Git is distributed version control, like BitKeeper. It’s is open source and free, which is great for us because it means that people like you and me can download it for free, use it for free, and there’s no license fees or anything like that. It also means because it’s open source, the community can see the source code and contribute to it. They can submit bug fixes, add new features, all those benefits we get because it’s an open source project. It’s also compatible with most platforms, like Linux, macOS, and Windows. And it’s faster than most other source code management tools. A hundred times faster in some cases for some operations. It also has better safe guards built into it to guard against data corruption. Now these improvements all worked. Git became a big hit. As people discovered the power As people discovered the power of distributed version control, of distributed version control, as they got used to all of Git’s nice features, as they got used to all of Git’s nice features, Git experienced an explosion in popularity. Now there’s no official statistics on this Now there’s no official statistics on this but to give you an example,
GitHub launched in 2008 as a platform to host Git source code repositories.
In 2009, there were over 50,000 repositories with 100,000 users. with 100,000 users.
In 2011, just two years later, there were 2 million repositories with over a million users.
By 2018, GitHub was very popular, it was purchased by Microsoft, and
in 2019 there were it was purchased by Microsoft, and
in 2019 there were over 57 million repositories and over 28 million users. So, Git has definitely taken off.
About distributed version control
I want to explain what distributed version control means so we can understand why it’s such an important feature of Git. We talked about SCCS, RCS, CVS and SVN, four of the most popular version control systems of the past but all four of these use a central code repository model. That’s where one central place is used to store the master copy of your code. And when you’re working with the code, you check out a copy from that master repository. You work with it to make your changes, and then you submit those changes back to the central repository. Other users can also work with that repository, submitting their changes, and it’s up to us as users to keep up to date with whatever’s happening in that central code repository to make sure that we pull down and update any changes that other people have made.
Git doesn’t work that way. Git is distributed version control. Different users each maintain their own repositories instead of working from a central repository, and the changes are stored as sets or patches, and we’re focused on tracking changes, not the versions of the documents.
Now that’s a subtle difference.

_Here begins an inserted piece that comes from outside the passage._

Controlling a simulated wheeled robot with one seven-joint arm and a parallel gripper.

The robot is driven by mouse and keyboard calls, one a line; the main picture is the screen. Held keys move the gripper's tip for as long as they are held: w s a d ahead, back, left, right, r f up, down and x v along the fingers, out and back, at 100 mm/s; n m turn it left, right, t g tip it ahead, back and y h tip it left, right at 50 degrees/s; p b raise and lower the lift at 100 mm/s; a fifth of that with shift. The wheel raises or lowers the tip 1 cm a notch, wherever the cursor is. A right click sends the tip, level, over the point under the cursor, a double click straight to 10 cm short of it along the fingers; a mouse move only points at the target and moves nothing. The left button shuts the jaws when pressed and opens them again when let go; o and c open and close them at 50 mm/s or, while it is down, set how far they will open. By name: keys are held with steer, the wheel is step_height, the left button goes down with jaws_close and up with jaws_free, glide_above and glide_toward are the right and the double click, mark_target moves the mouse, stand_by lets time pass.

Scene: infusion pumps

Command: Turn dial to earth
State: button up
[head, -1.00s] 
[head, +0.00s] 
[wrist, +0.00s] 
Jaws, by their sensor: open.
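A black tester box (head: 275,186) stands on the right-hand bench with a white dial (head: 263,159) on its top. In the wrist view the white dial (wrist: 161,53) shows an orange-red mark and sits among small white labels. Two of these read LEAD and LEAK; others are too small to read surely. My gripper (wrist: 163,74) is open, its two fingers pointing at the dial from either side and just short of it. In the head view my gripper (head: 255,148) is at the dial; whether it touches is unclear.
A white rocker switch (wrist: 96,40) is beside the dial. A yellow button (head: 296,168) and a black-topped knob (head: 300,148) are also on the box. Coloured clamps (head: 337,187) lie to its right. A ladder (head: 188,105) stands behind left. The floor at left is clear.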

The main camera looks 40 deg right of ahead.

You may think well, CVS and SVN, those track changes too. They track the changes that it takes to get from version to version of each different file, or the different states of a directory. Git doesn’t work that way. Git really focuses on these change sets, and encapsulating a change set as a discrete unit, and then those change sets can be exchanged between repositories. We’re not trying to keep up to date with the latest version of something. Instead the question is do we have a change set applied or not? So you might say that you merge in change sets or you apply patches between the different repositories. So there’s no single master repository. There’s just many working copies, each with their own combination of change sets.
Let me give an illustration to make this point clear. Imagine that we have changes to a single document as sets A, B, C, D, E, and F.
None of these repositories is right, and none of them is wrong. No one of them is the master repository, and the others are somehow out of date or out of sync with it. They’re all just different repositories that happen to have different change sets in them. We could just as easily add change set G to repository 3, and then we could share it with repository four without ever having to go to any kind of central server at all,
Whereas with CVS and SVN, for example, you would need to submit those changes to a central server, and then people would need to pull down those changes to update their versions of the file.
Now by convention, we often do designate a repository as being the master repository, but that’s not built into Git. It’s not part of the Git architecture. It’s just a convention, that we say okay, this is going to be the master repository and everyone is going to submit their changes to this repository, and we’re all going to stay in sync from that one, but we don’t have to. We can actually have three or four different master repositories that have different versions in them, and we could all be contributing to those equally and just swapping changes between them. Now because it’s distributed, that has a couple of advantages. It means that there’s no need to communicate with a central server, and that makes things faster and it means that it’s not necessary to have network access to submit our changes. We can work on an airplane, for example. And there’s no single point of failure. With CVS and SVN, if something goes wrong with that central repository, that can be a real show stopper for everyone else who’s working off of that central repository. With Git we don’t have that problem. Everyone can keep working. They’ve each got their own repository that they’re working from, not just a copy that they’re trying to keep in sync with some central repository. It also encourages participation in forking projects, and this is really important for the open source community because developers can work independently. They can make changes, they can make bug fixes, feature improvements, and then they can submit those back to the project for either inclusion or rejection, and if you’re working on an open source project and you don’t like the way that it’s going, you can fork that project, create your own version and take it in a completely different direction. That becomes a really powerful and flexible feature that’s well suited to collaboration between teams, especially loose groups of distributed developers like you have in the open source world. Distributed version control is an important part of the Git architecture, and it’s important to learn about it, especially if you have previous experience with other version control systems like CVS or SVM. We’ll talk a lot more about how Git tracks and merges these sets of changes as we go forward. For now, just make sure that you understand that there is no central repository that we all work from. All repositories are considered equal by Git.